Baca Artikel Fr. Ricky Mantero, SVD: Peran Sepak Bola dalam Membentuk Peradaban Manusia
Aristoteles, seorang filsuf
klasik yang hidup sekitar 384-322
SM secara jelas mengatakan bahwa manusia adalah zoom politicon. Zoom
politicon yang dimaksudkan adalah manusia yang selalu senantiasa berelasi
dengan manusia lainnya (manusia makhluk sosial). Setiap individu mampu
merealisasikan potensi dirinya ketika ada kehadiran individu lainnya. Pemikiran
Aristoteles ini senada dengan isi artikel yang membahas tentang peran sepak
bola dalam peradaban hidup manusia.
Kehadiran
diri orang lain bisa menunjukkan potensi diri kita. Kita bisa menjadi seorang pemain
sepak bola yang hebat ketika ada kehadiran orang lain yang bisa membentuk
segala karekter diri menjadi seorang yang tangguh, memiliki daya saing sehingga
melahirkan ketekunan, disiplin diri, dan percaya diri. Karakter-karakter yang
terbentuk itulah yang membuat orang tampil menjadi hebat. Permainan sepak bola
adalah salah satu instrumen pembentukan karakter diri dari sekian banyak jenis
permainan yang di dalamnya menerapkan peraturan yang ketat, yang masing-masing
individu harus menaati peraturan tersebut. Peraturan hadir untuk memberikan
batasan bagi kebebasan individu yang tiada batas sehingga menyebabkan
kekacauan.
Penulis
artikel memilih permainan sepak bola sebagai bahan kajian utamanya dengan dasar
atau alasan bahwa permainan sepak bola merupakan salah satu cabang olahraga
yang cukup fenomenal, dikenal luas oleh semua lapisan masyarakat dan menjadi
sebuah kultur. Cukup menarik untuk dibahas bersama bahwa ketika permainan sepak
bola dijadikan sebagai sebuah kultur atau cara hidup, berarti ada hal besar
yang ingin dikupas lebih mendalam seperti disajikan dalam buku Football and
Philoshopy. (artikel hlm. 2)
Saya
sependapat dengan penulis bahwa permainan sepak bola bola tidak sekadar
aksi menyepak bola atau mengejar bola di dalam lapangan, sepak bola juga bukan
olah tubuh untuk mengucurkan keringat, atau tidak hanya suatu deskripsi tentang
pertandingan dua tim untuk merebutkan piala, tetapi sepak bola telah memberi
pelajaran terhadap masalah-masalah sosial yang sedang dihadapi manusia sekarang
ini.
Penulis dengan gamblang memaparkan
beberapa poin penting manfaat dari permainan sepak bola. “Untuk membentuk hidup
yang lebih baik, kita perlu belajar dari sepak bola” (artikel hlm. 8). Oleh karena itu
baiklah saya juga menjelaskan lebih jauh
beberapa hal tentang ini. Pertama, tentang budaya patriarki. Saya setuju dengan
penulis bahwa budaya patriarki sangat dominan dalam kehidupan masyarakat.

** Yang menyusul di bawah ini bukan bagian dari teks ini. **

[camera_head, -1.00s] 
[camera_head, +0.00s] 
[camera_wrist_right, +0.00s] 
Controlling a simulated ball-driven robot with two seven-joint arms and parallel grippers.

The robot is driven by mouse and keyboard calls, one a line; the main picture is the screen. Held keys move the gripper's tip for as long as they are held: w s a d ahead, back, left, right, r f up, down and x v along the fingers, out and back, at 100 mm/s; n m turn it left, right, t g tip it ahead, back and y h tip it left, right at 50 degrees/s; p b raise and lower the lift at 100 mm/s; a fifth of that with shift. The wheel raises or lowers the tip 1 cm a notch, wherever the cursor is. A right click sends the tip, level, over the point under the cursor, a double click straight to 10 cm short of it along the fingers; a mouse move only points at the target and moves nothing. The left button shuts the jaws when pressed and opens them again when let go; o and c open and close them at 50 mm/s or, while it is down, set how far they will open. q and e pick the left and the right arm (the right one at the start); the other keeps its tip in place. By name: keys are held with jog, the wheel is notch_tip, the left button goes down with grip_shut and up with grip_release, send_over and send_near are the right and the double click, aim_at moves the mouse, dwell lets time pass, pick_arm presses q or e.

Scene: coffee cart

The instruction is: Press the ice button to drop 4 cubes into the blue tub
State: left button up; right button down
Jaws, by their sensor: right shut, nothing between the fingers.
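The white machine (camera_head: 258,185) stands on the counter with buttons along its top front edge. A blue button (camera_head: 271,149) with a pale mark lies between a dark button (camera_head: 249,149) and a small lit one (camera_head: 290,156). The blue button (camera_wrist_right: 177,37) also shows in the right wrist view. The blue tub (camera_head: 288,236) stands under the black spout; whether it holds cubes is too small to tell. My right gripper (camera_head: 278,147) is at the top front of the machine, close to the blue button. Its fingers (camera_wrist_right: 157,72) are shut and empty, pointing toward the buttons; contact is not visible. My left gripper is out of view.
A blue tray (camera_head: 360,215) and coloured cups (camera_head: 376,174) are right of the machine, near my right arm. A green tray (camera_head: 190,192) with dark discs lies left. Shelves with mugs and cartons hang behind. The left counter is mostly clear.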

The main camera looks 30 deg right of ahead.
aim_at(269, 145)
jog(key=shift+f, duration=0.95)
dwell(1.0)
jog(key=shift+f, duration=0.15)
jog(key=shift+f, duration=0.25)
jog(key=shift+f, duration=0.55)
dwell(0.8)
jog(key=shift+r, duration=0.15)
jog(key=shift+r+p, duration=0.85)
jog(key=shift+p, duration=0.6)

Berbagai praktik patriarki terjadi dalam kehidupan masyarakat, seperti stigma
kalau perempuan itu lemah, perempuan hanya cocok bekerja di dapur dan melayani
laki-laki. Tentu praktik seperti ini sangatlah tidak adil. wanita mendapat
posisi lebih rendah dari laki-laki. Oleh karena itu, layaklah kita bercermin
dari sepak bola. Dalam sepak bola kita bisa melihat keterlibatan perempuan,
mulai dari menjadi penonton, menjadi
pengurus sepak bola ( manajer, asisten, wasit) serta mengadakan pertandingan
atau liga perempuan sama seperti laki-laki pada umumnya. Di sinilah peran
penting sepak bola yang mesti kita refleksikan dan harus kita wujudkan juga dalam
segala aspek kehidupan kita terkhususnya relasi kita dengan perempuan. Kedua,
Sepak bola dan rasisme. Tidak bisa dipelak bahwa rasisme sering terjadi
dalam kehidupan kita. Banyak orang yang tidak menghargai perbedaan ras atau
suku. Akibatnya terjadi jarak. Satu sama lain
akan saling mengasingkan. Oleh
karena itu, mari kita bercermin pada sepak bola. Melalui sepak bola kita
belajar bahwa perbedaan ras atau suku bukanlah suatu ancaman. Justru menjadi
modal untuk saling memperkaya sebuah tim. Setiap orang dari entitas kultural,
ras dan agama berbeda tentu mempunyai pola pikir dan cara hidup yang berbeda.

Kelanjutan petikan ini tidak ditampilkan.